Arumi Marzudi, PMI Sukses Asal Blitar Berbagi Tips Kenali PJTKI Ilegal
Arumi Marzudi, eks Pekerja Migran Indonesia (PMI) berkisah tentang pengalamannya ketika hendak berangkat ke Hong Kong di usia belasan tahun. Warga Wlingi, Blitar ini mengingat, dirinya pernah mengalami praktik pemalsuan data tanpa disadari. Ia juga memberikan tips agar para calon bisa membedakan PJTKI yang resmi dan tidak.
“Saya mulai bekerja keluar negeri di usia sangat belia, saat itu masih berumur 17 tahun pada tahun 2005 dan sekarang saya sudah berumur 40 tahun. Rekruter saat itu namanya PL, atau disebut calo dan masih ada hubungan kerabat sama saya,” katanya.
Istri dari sastrawan Jawa, Bonari Nabonenar ini mengingat, saat itu ia ditampung di salah satu Pengerah Jasa Tenaga Kerja Indonesia (PJTKI ) di Waru, Kabupaten Sidoarjo. Selama tiga bulan di PJTKI, ia menjalani pelatihan, hingga proses pemalsuan data. "Jadi usia KTP (Kartu Tanda Penduduk) saya dengan usia di paspor saya tidak sama. Makanya saya paham sekali bagaimana itu punya data palsu," katanya.

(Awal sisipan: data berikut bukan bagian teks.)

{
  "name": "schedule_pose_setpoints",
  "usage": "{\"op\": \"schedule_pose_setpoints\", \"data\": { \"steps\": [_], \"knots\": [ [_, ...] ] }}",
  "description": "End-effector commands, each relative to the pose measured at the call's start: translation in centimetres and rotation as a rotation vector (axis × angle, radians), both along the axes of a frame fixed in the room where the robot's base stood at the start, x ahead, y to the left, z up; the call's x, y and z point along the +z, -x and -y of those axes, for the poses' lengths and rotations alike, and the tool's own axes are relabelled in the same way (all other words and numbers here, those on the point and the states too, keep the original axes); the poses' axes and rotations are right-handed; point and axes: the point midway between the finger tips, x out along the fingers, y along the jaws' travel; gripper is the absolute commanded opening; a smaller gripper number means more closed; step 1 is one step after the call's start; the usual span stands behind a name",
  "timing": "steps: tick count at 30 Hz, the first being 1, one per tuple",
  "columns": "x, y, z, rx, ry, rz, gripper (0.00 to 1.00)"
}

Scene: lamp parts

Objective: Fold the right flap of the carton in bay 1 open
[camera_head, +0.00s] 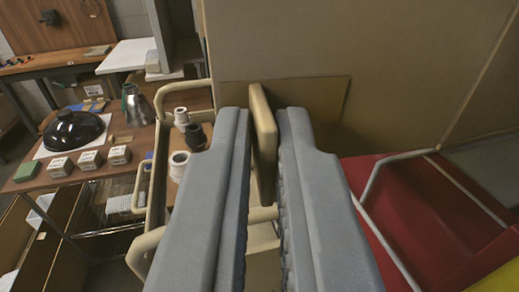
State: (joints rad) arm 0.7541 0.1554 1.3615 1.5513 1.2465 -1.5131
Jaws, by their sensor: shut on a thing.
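My gripper (264,135) reaches forward in the middle of the view, its two grey fingers pressed on both sides of a thin tan panel (262,115). The panel stands upright and is seen nearly edge-on, its top rising above the fingertips. It looks like a carton flap, but which flap I cannot tell. The fingers hide its lower part and most of what it joins. A large tan board-like surface (360,50) fills the upper right behind the gripper. I cannot tell whether it belongs to the carton.
A cream-framed trolley (160,190) with white and dark cylindrical parts stands just left of my fingers. A red bin (400,200) with a pale rail lies close on the right. Farther left, a brown table (70,175) holds a black dome (75,130), small boxes and a metal jug (137,105).

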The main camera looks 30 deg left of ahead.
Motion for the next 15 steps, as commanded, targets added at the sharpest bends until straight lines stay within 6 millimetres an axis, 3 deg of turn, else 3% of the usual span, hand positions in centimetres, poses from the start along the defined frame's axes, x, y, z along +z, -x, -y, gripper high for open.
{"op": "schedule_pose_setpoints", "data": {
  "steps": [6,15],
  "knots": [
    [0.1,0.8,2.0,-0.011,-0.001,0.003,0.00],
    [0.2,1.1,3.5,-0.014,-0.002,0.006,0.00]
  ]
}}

Saat itu ia mengaku belum awas tentang praktik pemalsuan data dan dampak kepada dirinya. Ia justru berpikir jika pemalsuan data dilakukan untuk membantunya berangkat keluar negeri menjadi PMI. Ia kemudian masuk ke Hong Kong di usia 17.5 tahun. "Tetapi umur saya dituakan menjadi 22 tahun supaya umur saya standar minimal usia di Hongkong saat itu, Sampai 10 tahun menggunakan paspor yang sama," lanjutnya.
Namun dampaknya dirasakan hingga saat ini. Ia mengaku tak lagi bisa keluar negeri lantaran perbedaan usia antara di KTP dan di Paspor. "Saat ini tidak menggunakan data manual dari PJTKI juga data manual dari Disnaker tapi menggunakan aplikasi dari Kementerian Tenaga Kerja RI, namanya Siapkerja yang diverifikasi oleh mesin," terang Arumi.
Saat ini Arumi sering dimintai pendapat melalui online tentang permasalahan calon PMI sampai menjadi PMI di luar negeri. Ia juga mendengar berita tentang terbongkarnya kasus TPPO di sekitar rumahnya. Arumi merasa kecolongan, sebab di Blitar ada beberapa organisasi buruh migran, seperti perwakilan migrant care dan Komunitas Pekerja Migrant Indonesia (KOPI).
Tips Cek Legalitas PJTKI
Arumi lantas memberikan tips untuk membedakan PJTKI yang resmi dan tidak. "Kalau dilihat kasus selama ini, biasanya mereka merekrut orang jauh, lokasi trainingnya di tempat yang jauh. Maksudnya keluar dari kabupaten tempat calon PMI berasal," katanya.
Bila hal itu terjadi, ia meminta agar calon PMI merasa curiga. Sebab saat ini proses IT online tidak bisa di luar provinsi. Semisal saya orang dari Blitar, Jawa Timur, IT nya di Disnaker wilayah Jawa Tengah atau Jakarta itu tidak bisa. Seperti kasus ini dari NTT ke Blitar, seharusnya sudah curiga. Kenapa saya kok direkrut sejauh ini, padahal IT online harus melibatkan Disnaker sesuai dengan identitas KTP CPMI tersebut," lanjutnya.
Kemudian calon juga harus curiga bila rekrutmen tak memberikan penjelasan mengapa lokasi IT dibuat sangat jauh. "Seumpama dari Blitar ditampung di Malang masih boleh, kalau dari NTT ke Blitar itu sudah tidak boleh," katanya menekankan.
Selanjutnya, Arumi meminta agar para calon tidak tidak mempercayai informasi dari orang asing 100 persen. Ia meminta agar calon PMI mencari informasi sendiri, minimal menggunakan telepon pintar mereka. Informasi yang harus diketahui misalnya batas minimal usia negara penempatan. "Karena masing –masing negara berbeda," jelas Arumi.
Menurutnya, umumnya rekrutmen tak menjelaskan dengan baik tentang batas usia minimal dan maksimal di negara penempatan. "Karena apa ya? Mereka orientasinya kan keuntungan, bisnis kan? Jadi walau usianya masih di bawah umur datanya diotak- atik, ada data yang diubah pasti kan bisa merugikan CPMInya," pungkasnya.